The 10-10-10 rule is a common misconception—there is no official “10-10-10 rule” in U.S. military policy. However, the term is often confused with actual military benefits related to retirement and spousal entitlements, particularly the “20/20/20 rule” and “20/20/15 rule” under the Uniformed Services Former Spouses’ Protection Act (USFSPA).
The real rules that govern military benefits for former spouses are:
- 20/20/20 Rule: If the service member served at least 20 years, the marriage lasted at least 20 years, and the marriage overlapped with at least 20 years of military service, the former spouse is eligible for full military benefits—including TRICARE health care, commissary and exchange privileges, and a share of military retirement pay (if awarded by court).
- 20/20/15 Rule: If the marriage overlapped with at least 15 years of military service (with 20 years of service and 20 years of marriage), the former spouse may receive one year of transitional TRICARE but does not retain commissary or exchange privileges.
There is no recognized “10-10-10 rule” in Department of Defense regulations, federal law, or military policy.
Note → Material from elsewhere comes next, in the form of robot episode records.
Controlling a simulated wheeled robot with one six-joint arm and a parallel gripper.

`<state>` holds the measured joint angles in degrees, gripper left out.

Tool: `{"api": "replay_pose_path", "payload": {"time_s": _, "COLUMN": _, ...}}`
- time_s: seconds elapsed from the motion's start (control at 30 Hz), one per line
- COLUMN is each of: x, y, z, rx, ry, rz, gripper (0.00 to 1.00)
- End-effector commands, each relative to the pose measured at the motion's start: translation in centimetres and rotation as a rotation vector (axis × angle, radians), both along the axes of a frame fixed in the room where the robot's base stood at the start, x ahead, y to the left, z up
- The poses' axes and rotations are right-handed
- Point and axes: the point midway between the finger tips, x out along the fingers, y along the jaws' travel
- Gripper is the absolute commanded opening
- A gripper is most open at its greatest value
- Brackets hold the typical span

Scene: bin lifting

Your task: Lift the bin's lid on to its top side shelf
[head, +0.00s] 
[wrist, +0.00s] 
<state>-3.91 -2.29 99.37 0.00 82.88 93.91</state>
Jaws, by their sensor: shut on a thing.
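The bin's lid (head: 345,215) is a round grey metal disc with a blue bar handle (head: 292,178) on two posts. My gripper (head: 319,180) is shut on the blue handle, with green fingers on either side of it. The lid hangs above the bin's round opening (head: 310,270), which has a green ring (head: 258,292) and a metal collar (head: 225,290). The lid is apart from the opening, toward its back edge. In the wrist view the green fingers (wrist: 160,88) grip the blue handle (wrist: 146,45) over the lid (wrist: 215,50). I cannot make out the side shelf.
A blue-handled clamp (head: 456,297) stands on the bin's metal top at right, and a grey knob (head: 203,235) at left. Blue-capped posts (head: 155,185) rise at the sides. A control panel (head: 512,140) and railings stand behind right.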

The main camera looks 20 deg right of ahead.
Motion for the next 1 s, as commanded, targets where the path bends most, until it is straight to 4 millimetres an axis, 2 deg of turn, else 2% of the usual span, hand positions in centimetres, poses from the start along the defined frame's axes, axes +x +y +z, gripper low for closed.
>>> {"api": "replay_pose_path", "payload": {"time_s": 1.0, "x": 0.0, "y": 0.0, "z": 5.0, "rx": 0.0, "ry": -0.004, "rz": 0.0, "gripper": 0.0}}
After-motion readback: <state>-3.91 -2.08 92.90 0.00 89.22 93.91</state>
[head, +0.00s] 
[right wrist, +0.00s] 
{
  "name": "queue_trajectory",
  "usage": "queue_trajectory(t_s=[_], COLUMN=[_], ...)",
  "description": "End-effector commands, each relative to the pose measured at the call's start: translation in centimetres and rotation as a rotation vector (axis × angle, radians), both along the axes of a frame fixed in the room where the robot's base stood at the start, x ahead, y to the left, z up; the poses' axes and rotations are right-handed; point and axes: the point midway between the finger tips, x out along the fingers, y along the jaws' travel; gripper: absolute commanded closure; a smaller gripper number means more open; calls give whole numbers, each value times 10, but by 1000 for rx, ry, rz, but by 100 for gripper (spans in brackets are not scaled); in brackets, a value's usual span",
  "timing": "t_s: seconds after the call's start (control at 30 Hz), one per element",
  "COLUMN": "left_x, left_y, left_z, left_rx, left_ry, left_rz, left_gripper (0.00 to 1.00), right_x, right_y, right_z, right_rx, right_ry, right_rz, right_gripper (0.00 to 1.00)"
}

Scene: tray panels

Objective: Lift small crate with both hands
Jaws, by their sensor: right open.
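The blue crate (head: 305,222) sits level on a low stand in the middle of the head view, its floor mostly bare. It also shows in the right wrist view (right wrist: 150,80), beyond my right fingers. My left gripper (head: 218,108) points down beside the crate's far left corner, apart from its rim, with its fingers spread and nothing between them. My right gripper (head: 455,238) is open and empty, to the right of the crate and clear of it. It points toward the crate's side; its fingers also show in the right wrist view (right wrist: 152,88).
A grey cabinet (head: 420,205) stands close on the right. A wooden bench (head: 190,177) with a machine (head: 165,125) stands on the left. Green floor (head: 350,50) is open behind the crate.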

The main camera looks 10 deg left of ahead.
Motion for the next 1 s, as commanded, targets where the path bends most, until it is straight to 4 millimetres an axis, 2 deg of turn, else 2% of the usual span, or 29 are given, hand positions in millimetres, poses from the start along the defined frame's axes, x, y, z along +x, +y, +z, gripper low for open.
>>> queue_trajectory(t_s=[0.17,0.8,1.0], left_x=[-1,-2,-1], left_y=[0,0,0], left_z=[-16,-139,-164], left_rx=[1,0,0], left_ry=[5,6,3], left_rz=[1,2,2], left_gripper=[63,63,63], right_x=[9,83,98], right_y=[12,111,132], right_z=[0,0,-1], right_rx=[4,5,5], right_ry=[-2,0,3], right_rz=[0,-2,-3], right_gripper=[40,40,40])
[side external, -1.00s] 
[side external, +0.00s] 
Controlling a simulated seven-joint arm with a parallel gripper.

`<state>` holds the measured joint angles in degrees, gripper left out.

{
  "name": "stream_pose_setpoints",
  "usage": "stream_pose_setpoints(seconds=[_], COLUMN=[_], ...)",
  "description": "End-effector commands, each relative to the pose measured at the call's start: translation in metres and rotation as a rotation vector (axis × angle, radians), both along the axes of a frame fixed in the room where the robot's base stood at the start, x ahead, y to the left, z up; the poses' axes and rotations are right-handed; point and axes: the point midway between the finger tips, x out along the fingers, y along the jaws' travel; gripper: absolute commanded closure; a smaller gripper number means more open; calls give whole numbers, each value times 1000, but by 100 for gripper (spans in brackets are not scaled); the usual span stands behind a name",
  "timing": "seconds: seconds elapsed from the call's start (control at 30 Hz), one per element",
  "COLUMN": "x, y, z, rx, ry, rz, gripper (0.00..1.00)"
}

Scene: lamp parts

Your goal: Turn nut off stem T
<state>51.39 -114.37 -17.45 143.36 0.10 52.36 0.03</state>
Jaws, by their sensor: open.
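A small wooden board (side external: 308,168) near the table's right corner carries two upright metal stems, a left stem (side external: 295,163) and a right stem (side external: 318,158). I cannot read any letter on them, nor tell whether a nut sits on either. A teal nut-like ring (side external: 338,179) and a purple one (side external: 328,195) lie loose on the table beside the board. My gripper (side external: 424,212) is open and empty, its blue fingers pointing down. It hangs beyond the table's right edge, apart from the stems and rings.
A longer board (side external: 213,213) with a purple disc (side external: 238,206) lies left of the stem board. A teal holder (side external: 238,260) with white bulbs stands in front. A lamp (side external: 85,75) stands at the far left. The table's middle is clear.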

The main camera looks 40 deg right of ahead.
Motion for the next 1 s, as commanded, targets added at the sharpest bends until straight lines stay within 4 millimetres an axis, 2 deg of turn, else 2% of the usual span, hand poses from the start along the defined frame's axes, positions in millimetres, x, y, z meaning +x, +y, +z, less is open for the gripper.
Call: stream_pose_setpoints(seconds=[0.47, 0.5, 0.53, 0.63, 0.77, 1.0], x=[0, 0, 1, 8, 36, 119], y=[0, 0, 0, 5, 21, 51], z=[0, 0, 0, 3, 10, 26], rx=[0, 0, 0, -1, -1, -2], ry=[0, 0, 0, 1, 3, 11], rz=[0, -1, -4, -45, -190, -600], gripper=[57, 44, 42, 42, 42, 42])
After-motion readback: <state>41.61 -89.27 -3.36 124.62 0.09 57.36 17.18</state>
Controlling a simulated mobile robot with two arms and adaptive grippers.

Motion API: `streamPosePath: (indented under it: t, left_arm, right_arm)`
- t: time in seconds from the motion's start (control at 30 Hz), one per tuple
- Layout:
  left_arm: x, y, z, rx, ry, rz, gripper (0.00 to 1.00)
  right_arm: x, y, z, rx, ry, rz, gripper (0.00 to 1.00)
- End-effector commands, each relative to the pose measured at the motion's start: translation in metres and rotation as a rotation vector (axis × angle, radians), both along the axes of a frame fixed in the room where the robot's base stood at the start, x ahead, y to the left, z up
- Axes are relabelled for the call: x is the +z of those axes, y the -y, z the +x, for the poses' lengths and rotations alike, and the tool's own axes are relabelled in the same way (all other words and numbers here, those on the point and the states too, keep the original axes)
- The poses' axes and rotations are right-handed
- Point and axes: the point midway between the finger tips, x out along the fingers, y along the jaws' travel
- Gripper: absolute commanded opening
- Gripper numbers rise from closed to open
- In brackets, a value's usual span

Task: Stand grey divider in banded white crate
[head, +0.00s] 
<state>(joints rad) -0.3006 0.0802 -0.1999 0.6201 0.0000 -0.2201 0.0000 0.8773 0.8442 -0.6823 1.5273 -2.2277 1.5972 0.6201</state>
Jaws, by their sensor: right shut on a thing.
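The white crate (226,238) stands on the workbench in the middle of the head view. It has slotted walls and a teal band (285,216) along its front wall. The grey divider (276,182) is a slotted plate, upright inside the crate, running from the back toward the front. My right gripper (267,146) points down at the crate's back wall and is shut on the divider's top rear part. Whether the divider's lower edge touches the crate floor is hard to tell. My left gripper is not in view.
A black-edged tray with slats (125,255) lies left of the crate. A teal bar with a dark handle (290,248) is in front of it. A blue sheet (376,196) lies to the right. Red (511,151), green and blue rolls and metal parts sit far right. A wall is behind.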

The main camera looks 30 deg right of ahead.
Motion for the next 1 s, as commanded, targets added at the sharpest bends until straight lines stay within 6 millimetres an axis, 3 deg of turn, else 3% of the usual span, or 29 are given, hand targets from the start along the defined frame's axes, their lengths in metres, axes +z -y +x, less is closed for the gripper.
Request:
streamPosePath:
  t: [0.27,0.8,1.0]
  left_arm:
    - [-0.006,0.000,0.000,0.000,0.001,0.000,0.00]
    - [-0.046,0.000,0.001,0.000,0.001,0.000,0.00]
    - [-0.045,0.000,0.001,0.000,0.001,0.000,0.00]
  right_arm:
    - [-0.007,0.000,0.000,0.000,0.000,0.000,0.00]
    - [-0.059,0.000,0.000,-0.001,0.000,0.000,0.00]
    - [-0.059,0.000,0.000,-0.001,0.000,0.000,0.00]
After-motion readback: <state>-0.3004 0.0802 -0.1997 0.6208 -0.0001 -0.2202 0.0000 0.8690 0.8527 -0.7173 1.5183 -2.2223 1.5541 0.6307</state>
The number “10” may stem from confusion with other military programs (e.g., 10-year service obligations or GI Bill eligibility), but it does not determine spousal benefits or retirement entitlements.
Success in understanding military benefits requires relying on verified sources like the DoD, VA, or military legal assistance offices—rather than unofficial terms like “10-10-10″—to make informed decisions about service, retirement, and family entitlements.